Regarding the reverent silence we maintain regarding the temple, it is clearly in keeping with the caution mentioned in the Book of Moses. Therefore it is also clearly similar to the caution to avoid republishing an account that could be compared to an altered variant of the lost 116 pages.

Joseph had huge headaches in 1842. There were sexual predators pressuring women to yield to illicit intercourse. The heretical doctrine that illicit sex was permissible had been promoted to (and in some cases by) unknown numbers of the faithful. This included Joseph’s own brothers and far too many high-placed Church leaders. And then there was the sickening number of women coming forward with tales of being seduced, including seductions resulting in pregnancy. So at the time the endowment was introduced, there was a new security concern that made the possible adulteration of the 116 pages pale in comparison.

Where Joseph’s earlier canonized accounts of creation and Adam and Eve have had an influence, it was ensconcing the creation narrative in the temple setting as a jewel in the glory of the New and Everlasting Covenant that has cemented the Adam and Eve narrative in the Mormon consciousness.

The Fulness of the Gospel

Time and again it is stated that the Book of Mormon contains the fulness of the gospel, that it will bring all to an awareness of the Christ, that a man could get closer to God by studying its pages than by reading any other book.

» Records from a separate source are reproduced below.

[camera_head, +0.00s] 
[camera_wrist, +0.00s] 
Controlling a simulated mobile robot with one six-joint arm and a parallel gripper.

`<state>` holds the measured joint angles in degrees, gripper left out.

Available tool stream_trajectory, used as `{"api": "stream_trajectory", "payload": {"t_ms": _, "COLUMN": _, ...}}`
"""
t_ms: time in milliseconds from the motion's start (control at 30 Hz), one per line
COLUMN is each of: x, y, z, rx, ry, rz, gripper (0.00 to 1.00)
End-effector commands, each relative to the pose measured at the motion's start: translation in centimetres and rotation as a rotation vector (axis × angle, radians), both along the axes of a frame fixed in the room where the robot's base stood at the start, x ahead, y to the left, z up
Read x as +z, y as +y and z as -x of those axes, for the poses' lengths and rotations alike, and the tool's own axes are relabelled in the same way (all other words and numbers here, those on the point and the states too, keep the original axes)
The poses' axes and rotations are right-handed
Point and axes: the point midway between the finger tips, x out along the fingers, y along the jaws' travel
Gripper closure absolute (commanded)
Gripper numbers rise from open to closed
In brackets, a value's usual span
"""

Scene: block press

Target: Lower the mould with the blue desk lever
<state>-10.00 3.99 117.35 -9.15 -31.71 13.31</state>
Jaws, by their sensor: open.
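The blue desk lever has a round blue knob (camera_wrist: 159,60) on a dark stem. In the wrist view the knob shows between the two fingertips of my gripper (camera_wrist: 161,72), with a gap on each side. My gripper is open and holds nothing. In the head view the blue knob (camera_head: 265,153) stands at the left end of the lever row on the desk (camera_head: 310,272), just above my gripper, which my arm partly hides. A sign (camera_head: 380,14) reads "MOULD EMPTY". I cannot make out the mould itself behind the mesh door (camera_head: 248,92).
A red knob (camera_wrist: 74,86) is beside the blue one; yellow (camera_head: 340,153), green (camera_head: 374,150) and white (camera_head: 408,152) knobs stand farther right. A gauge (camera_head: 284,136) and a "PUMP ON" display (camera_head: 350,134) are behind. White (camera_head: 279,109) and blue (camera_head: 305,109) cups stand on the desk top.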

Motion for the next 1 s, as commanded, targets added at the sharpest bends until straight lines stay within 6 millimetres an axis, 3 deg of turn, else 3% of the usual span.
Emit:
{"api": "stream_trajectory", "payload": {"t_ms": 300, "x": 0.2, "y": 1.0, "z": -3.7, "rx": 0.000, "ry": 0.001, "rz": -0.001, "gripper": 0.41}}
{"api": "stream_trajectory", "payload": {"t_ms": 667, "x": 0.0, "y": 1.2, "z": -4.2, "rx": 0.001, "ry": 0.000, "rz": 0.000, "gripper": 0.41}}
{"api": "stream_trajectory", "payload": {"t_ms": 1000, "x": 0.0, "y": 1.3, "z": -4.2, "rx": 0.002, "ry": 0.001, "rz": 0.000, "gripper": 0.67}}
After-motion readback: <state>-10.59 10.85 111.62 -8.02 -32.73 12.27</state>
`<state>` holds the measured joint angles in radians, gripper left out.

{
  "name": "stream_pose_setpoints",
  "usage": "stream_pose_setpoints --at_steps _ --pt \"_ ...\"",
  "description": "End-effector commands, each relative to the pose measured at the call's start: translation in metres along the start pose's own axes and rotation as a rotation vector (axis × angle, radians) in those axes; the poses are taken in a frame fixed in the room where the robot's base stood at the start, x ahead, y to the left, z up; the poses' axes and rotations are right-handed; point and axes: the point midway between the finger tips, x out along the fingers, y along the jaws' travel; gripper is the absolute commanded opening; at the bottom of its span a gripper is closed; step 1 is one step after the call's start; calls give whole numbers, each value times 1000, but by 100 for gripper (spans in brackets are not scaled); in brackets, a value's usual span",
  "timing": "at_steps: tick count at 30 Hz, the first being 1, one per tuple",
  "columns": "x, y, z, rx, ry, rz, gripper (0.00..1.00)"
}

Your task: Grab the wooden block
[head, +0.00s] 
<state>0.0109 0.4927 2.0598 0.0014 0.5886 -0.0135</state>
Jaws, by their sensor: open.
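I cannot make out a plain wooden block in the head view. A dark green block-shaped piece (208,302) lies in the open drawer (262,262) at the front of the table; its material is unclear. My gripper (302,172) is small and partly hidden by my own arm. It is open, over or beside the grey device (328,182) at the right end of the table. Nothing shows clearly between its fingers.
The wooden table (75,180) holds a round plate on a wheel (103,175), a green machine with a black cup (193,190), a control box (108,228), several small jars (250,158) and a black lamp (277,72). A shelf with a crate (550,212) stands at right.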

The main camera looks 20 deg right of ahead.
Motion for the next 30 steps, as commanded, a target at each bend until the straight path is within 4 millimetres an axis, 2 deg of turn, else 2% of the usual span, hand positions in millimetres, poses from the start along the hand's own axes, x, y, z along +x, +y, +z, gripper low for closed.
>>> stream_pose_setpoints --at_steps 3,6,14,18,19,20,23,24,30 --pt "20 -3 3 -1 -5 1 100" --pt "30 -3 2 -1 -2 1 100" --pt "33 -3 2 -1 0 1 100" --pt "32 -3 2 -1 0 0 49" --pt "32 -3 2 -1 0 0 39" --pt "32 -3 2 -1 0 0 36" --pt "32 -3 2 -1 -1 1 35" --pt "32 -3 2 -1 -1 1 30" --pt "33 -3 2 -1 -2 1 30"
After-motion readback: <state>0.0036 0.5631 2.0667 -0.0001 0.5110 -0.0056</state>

Yet Mormon belief includes all manner of additional information regarding kingdoms of glory, a pre-mortal existence, a Lucifer who was once spirit peer to Christ, and almost obsessively the creation and fall of Adam and Eve, precipitating Christ’s explicit promise to be our Savior.

What if the 116 lost pages had included the creation and Adam/Eve narrative in more detail than the brief mention in 1 Nephi 5? What if the seeds of the Pearl of Great Price and the temple endowment were originally in the Book of Mormon as its editors had intended it to be?

It’s a “what if” that delights me until such time as I have reason to be confident it is incorrect.